● **What you should do**
Please list all lines of the material below in which the string "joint" occurs.

————

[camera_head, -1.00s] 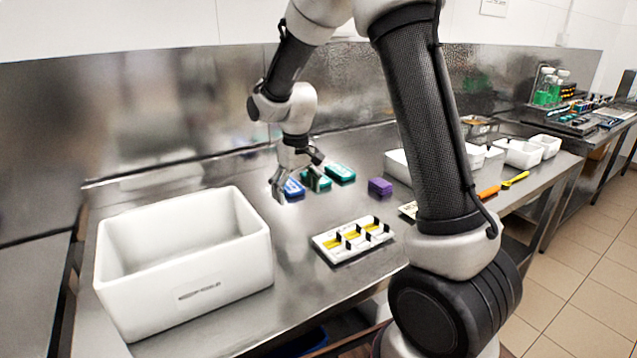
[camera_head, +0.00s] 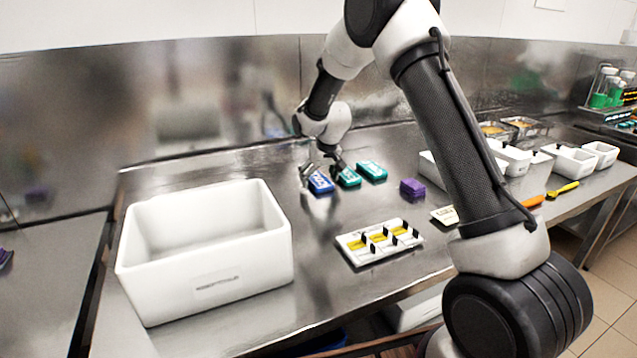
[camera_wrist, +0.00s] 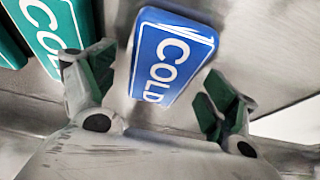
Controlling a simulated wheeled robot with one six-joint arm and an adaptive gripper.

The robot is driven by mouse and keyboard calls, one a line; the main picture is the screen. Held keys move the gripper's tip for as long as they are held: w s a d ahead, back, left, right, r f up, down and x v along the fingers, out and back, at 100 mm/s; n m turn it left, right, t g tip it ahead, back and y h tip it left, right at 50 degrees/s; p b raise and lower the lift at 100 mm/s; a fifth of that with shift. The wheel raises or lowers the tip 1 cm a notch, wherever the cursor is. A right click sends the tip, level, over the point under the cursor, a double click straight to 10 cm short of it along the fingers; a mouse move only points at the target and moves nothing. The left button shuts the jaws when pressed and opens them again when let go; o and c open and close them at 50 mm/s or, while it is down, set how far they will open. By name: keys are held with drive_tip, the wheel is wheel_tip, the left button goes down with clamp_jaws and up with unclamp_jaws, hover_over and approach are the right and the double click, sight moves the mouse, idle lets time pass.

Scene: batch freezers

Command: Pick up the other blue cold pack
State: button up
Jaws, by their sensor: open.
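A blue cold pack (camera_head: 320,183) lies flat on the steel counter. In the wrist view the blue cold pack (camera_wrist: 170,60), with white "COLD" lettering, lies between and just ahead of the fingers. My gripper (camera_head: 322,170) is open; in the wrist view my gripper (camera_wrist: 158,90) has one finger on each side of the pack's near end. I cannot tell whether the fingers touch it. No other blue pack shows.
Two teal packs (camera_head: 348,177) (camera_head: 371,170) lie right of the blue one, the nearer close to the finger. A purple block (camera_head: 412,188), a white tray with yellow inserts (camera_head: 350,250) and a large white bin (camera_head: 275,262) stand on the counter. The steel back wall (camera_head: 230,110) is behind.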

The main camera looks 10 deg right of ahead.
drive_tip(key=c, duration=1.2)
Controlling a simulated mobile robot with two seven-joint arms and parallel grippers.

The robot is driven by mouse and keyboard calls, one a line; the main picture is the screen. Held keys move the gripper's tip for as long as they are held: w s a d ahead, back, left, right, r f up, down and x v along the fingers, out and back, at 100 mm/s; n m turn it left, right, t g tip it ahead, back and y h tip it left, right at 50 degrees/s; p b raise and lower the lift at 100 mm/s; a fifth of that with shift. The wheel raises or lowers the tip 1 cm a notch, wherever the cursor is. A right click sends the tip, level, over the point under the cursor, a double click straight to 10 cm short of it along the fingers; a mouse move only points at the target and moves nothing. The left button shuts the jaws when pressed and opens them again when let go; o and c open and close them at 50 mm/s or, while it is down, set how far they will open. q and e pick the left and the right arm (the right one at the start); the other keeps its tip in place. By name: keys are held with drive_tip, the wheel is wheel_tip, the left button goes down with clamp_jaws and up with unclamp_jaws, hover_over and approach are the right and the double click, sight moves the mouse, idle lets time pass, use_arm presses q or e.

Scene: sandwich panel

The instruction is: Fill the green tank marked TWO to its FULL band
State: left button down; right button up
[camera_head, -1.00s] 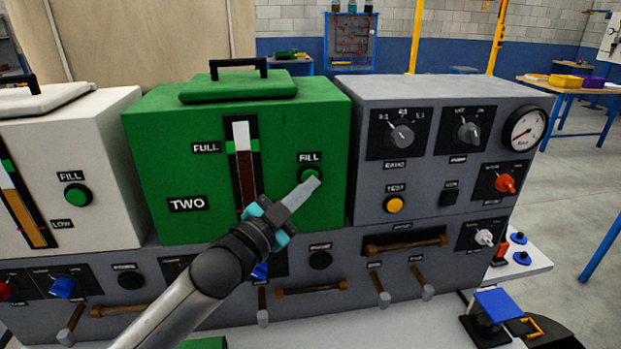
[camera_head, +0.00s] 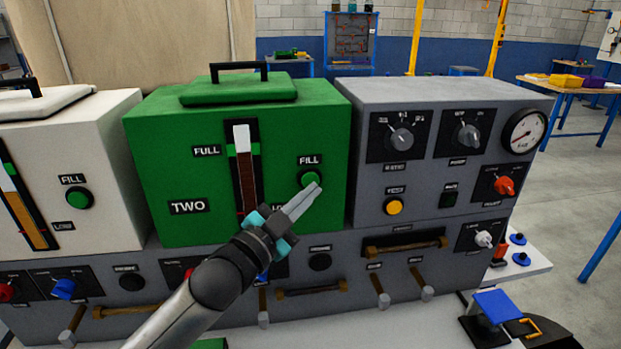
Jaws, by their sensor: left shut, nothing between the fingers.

————

● **Solution for this problem**
Controlling a simulated wheeled robot with one six-joint arm and an adaptive gripper.
Controlling a simulated mobile robot with two seven-joint arms and parallel grippers.

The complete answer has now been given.